_WHAT IS BEING ASKED_: Leave out the pictures and repeat the rest of the material exactly.
[begin DATA SHOWN]
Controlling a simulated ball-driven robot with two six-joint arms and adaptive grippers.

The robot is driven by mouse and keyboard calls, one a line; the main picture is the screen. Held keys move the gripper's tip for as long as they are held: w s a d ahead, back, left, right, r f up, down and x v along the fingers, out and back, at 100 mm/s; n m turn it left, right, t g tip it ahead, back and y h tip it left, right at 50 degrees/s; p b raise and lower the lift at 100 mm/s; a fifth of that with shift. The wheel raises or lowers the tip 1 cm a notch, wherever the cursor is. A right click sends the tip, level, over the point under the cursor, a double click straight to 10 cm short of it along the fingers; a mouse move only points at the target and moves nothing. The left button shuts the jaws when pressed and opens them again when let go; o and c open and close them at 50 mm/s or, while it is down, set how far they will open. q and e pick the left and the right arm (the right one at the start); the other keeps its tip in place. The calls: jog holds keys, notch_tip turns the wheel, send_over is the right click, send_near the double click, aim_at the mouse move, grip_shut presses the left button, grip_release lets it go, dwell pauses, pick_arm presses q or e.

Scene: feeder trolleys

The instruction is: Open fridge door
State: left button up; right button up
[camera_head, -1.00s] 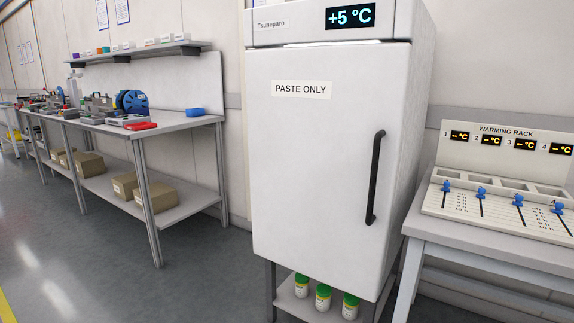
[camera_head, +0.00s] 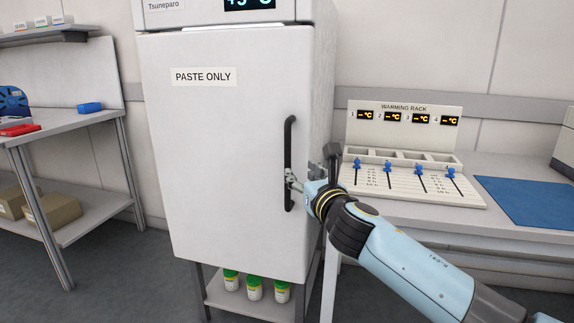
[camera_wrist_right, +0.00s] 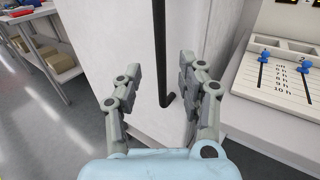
[end DATA SHOWN]
_PROBLEM SOLUTION_:
Controlling a simulated ball-driven robot with two six-joint arms and adaptive grippers.

The robot is driven by mouse and keyboard calls, one a line; the main picture is the screen. Held keys move the gripper's tip for as long as they are held: w s a d ahead, back, left, right, r f up, down and x v along the fingers, out and back, at 100 mm/s; n m turn it left, right, t g tip it ahead, back and y h tip it left, right at 50 degrees/s; p b raise and lower the lift at 100 mm/s; a fifth of that with shift. The wheel raises or lowers the tip 1 cm a notch, wherever the cursor is. A right click sends the tip, level, over the point under the cursor, a double click straight to 10 cm short of it along the fingers; a mouse move only points at the target and moves nothing. The left button shuts the jaws when pressed and opens them again when let go; o and c open and close them at 50 mm/s or, while it is down, set how far they will open. q and e pick the left and the right arm (the right one at the start); the other keeps its tip in place. The calls: jog holds keys, notch_tip turns the wheel, send_over is the right click, send_near the double click, aim_at the mouse move, grip_shut presses the left button, grip_release lets it go, dwell pauses, pick_arm presses q or e.

Scene: feeder trolleys

The instruction is: Open fridge door
State: left button up; right button up
[camera_head, -1.00s] 
[camera_head, +0.00s] 
[camera_wrist_right, +0.00s] 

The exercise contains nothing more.